Cette petite fille étant très malheureuse en Russie, Tourgueneff se confia à Mme Viardot, qui lui conseilla de la faire venir et prit soin de son éducation.
Sauf ses rares visites à Pétersbourg, à Moscou ou à sa propriété de Spasskoïé, l'écrivain russe, depuis 1847, ne cessa d'habiter la France.

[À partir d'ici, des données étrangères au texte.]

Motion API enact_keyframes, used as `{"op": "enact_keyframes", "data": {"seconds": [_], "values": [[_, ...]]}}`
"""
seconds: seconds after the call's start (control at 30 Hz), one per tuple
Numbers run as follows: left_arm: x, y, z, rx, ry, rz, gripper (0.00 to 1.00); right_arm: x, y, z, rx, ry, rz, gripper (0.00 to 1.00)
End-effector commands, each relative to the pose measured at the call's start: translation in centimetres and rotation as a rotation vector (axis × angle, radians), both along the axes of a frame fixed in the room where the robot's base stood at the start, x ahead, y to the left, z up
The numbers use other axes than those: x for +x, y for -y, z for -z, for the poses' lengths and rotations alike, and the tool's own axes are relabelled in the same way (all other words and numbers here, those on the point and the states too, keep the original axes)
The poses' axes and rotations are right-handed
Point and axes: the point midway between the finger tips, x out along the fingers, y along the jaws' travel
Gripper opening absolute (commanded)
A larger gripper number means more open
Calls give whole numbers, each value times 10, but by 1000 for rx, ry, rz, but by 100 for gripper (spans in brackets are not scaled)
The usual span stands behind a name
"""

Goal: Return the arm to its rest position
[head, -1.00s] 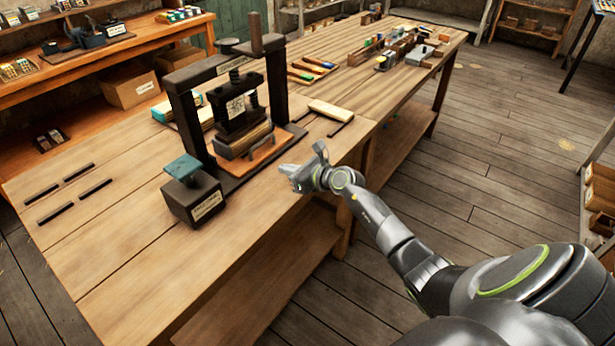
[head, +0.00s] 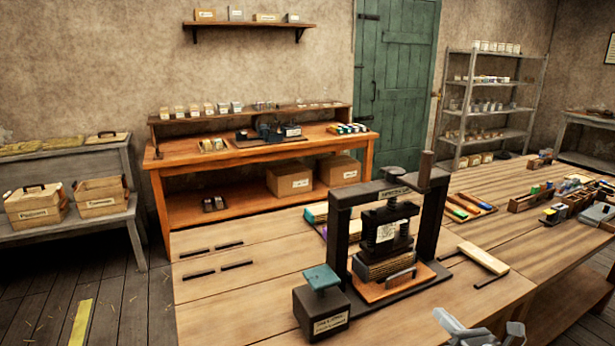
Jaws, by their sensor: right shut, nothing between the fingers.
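The dark handwheel press (head: 340,232) stands on the wooden workbench (head: 240,310). Its handwheel (head: 393,172) with an upright grip (head: 426,168) is on top. Its pressing plate (head: 389,232) sits down on a stack (head: 396,264) on an orange-brown board (head: 372,291). My right gripper (head: 446,320) is at the bottom edge of the head view, in front of the press and apart from it. It is shut and empty, and most of its arm is cut off by the frame. My left gripper is not in view.
A dark block with a teal top (head: 322,277) stands left of the press. A pale bar (head: 483,258) and thin dark rods lie to its right. Several dark strips (head: 220,267) lie at the left. Trays and small boxes (head: 530,200) occupy the bench's far right.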

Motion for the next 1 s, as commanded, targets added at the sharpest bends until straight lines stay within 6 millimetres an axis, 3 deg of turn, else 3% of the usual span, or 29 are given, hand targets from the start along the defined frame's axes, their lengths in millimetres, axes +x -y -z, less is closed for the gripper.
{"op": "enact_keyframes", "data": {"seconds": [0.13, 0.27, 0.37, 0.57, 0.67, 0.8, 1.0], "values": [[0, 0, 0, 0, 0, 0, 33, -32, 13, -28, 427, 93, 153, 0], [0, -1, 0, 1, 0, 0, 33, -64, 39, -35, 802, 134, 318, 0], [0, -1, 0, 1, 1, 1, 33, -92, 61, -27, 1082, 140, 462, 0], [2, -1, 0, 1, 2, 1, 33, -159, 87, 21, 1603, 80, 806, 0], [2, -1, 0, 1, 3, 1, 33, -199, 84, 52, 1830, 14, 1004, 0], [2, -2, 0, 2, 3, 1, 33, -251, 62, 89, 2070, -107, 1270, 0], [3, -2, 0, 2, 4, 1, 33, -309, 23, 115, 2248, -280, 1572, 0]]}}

Mais qu'il s'en aille seulement à Versailles, à Courtavenel, ou reste à Paris, en l'absence de Mme Viardot faisant ses tournées à travers l'Europe, vite il note ses impressions et lui en fait part comme dans un journal intime.
Grâce à M. et Mme Viardot, il fut mis en relation avec le monde artistique et littéraire français; c'est chez eux qu'il rencontra pour la première fois George Sand. Peu à peu, le cercle de ses connaissances s'étendit à Mérimée, Sainte Beuve, Théophile Gautier, Flaubert, Paul de Saint-Victor, Taine, Renan, Jules Simon, Victor Hugo, Augier, Jules Janin, Maxime Du Camp, Edmond About, les frères Goncourt, Gavarni, Scherer, Charles Blanc, Fromentin, Nefftzer, Broca, Berthelot, Francisque Sarcey, etc., etc., et, plus tard, à Zola, Daudet, Guy de Maupassant et les autres jeunes romanciers de l'école naturaliste. L'élément théâtral n'était pas moins bien représenté dans les salons de la créatrice d'Orphée.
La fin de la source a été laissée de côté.